#### Instructions to follow
Wherever a line below holds the word "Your", copy that line.

=-=-=-=-=

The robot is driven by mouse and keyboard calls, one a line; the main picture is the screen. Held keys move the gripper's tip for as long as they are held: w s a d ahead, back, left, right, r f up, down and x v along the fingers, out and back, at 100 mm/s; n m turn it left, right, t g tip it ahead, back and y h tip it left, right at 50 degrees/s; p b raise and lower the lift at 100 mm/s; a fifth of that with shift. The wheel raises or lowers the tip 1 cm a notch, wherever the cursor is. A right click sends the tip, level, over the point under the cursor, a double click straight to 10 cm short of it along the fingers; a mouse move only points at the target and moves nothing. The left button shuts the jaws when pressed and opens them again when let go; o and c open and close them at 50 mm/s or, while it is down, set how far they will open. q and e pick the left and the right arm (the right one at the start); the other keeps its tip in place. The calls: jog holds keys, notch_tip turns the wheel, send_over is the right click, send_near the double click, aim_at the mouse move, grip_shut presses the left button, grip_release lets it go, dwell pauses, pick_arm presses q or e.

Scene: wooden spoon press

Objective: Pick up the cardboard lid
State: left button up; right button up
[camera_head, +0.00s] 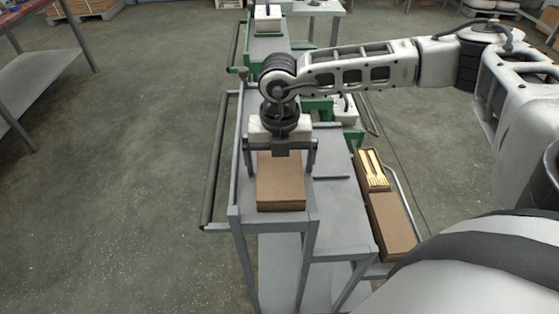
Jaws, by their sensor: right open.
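A brown cardboard lid (281,188) lies on top of the grey metal stand, near its front end. Whether a box sits under it, I cannot tell. My right gripper (281,171) reaches in from the right and points down over the lid. Its two fingers are spread wide, one at the left side and one at the right side of the lid's far part, and it holds nothing. Whether the fingers touch the lid, I cannot tell. My left gripper is not in view.
A dark rail (214,165) runs along the stand's left side. Green machine parts (318,105) stand behind. The floor (120,180) at left is clear.

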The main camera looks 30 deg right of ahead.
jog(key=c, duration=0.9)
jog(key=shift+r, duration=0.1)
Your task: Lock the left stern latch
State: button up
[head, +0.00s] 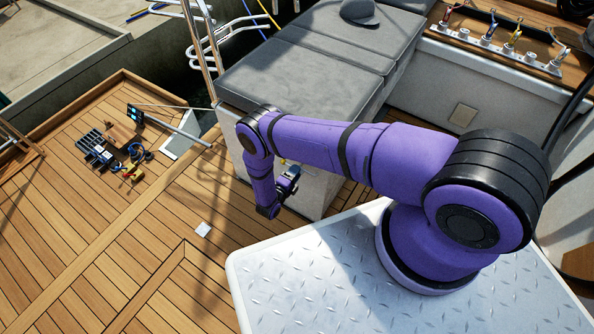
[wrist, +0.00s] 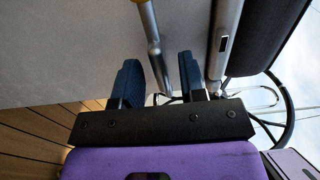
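A slim metal lever with a yellow end (wrist: 152,38), which looks like the latch, stands against the pale wall of the seat box in the wrist view. Its lower part lies in the gap between my fingers, touching neither visibly. My gripper (wrist: 160,75) is open, with its two blue finger pads apart. In the head view my gripper (head: 287,184) hangs beside the side wall of the seat box (head: 318,190). A small yellow spot shows just above it; most of the latch is hidden there by my arm.
Grey cushions (head: 300,88) cover the seat box, and a cap (head: 359,12) lies on them. Tools and a dark crate (head: 92,143) lie on the wooden deck (head: 130,225) at left. A small white plate (head: 203,229) is on the deck. The deck left of my arm is mostly clear.

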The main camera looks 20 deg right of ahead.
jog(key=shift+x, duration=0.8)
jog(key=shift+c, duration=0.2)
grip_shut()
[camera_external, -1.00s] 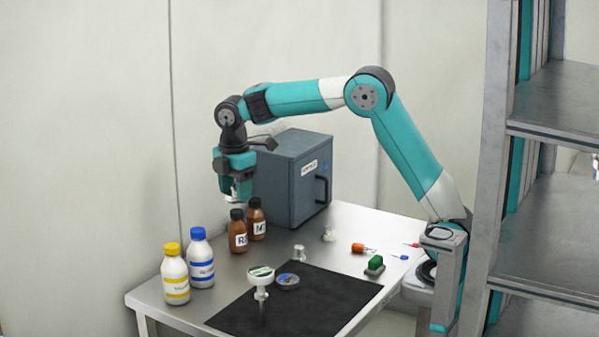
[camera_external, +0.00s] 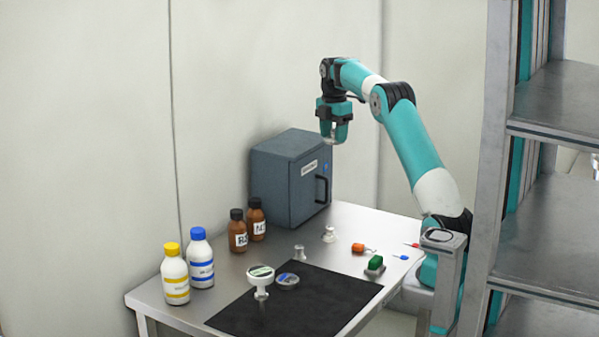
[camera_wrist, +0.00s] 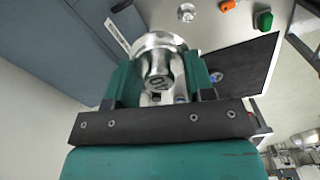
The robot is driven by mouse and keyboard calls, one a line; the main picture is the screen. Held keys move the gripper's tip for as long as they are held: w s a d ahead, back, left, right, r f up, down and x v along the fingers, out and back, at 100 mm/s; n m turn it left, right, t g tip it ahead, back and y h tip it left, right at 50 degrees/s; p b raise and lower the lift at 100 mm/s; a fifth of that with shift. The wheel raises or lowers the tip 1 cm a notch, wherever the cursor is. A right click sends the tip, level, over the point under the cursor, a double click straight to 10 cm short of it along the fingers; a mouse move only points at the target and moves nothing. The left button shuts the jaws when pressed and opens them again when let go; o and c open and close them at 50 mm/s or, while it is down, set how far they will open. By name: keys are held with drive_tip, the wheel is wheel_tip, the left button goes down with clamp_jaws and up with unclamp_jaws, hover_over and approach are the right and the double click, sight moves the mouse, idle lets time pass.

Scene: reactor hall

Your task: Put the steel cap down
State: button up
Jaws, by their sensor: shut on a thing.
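The steel cap (camera_wrist: 160,62) is a shiny round metal piece with a broad flange and a narrower, marked end. It sits between the two teal fingers of my gripper (camera_wrist: 156,84) in the wrist view. In the external view my gripper (camera_external: 333,137) points down, high above the table, by the upper right front edge of the grey cabinet. It is shut on the cap, which shows there only as a small pale bit between the fingertips.
The steel table (camera_external: 230,278) bears a black mat (camera_external: 330,305), a white-topped stand (camera_external: 261,278), a round tin (camera_external: 288,281), small metal pieces (camera_external: 330,235), an orange connector (camera_external: 358,248) and a green block (camera_external: 375,264). Bottles (camera_external: 198,258) stand left. The cabinet (camera_external: 290,180) stands at the back.

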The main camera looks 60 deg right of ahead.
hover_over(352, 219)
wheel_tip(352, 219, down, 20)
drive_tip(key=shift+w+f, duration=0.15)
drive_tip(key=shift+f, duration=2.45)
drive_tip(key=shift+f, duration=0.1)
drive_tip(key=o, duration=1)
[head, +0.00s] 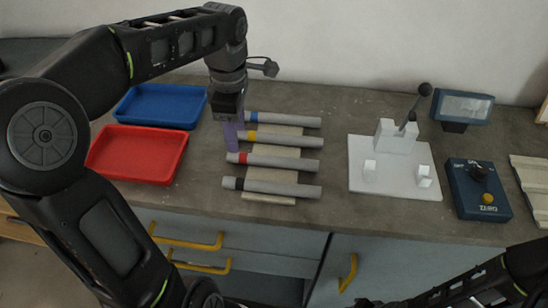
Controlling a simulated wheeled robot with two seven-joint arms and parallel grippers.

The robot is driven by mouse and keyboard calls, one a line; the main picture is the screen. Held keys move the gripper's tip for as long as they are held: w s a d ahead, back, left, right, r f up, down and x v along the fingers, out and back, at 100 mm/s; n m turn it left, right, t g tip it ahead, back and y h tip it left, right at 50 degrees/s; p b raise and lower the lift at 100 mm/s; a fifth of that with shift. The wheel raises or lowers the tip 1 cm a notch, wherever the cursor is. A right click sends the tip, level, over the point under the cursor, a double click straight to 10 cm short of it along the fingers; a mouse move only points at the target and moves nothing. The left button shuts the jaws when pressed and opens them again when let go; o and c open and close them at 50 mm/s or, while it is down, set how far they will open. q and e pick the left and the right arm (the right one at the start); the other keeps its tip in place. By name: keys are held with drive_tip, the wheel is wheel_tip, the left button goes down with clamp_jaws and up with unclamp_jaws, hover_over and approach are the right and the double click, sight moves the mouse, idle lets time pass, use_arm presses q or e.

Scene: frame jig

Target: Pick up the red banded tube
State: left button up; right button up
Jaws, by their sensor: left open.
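The red banded tube (285,162) is a grey tube with a red band near its left end, lying across a pale wooden rack (272,174). It is third from the back among similar tubes with blue, yellow and black bands. My left gripper (233,147) points down with its purple fingers open. In the picture they overlap the area just behind and left of the red band. I cannot tell how high they are above the tube or whether they touch it. Part of my right arm shows at the bottom right; its gripper fingers are not visible.
The blue banded tube (290,121), yellow banded tube (290,139) and black banded tube (285,188) lie close by. A blue tray (160,122) and red tray (140,170) stand left. A white fixture (395,180), display (463,107) and blue control box (482,205) stand right.

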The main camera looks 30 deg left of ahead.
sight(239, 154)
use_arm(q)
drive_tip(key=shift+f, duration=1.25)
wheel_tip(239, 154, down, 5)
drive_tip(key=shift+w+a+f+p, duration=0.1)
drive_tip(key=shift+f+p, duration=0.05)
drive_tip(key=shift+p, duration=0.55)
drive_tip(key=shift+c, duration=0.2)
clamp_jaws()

=-=-=-=-=

#### Solved exercise
Your task: Lock the left stern latch
Your task: Put the steel cap down

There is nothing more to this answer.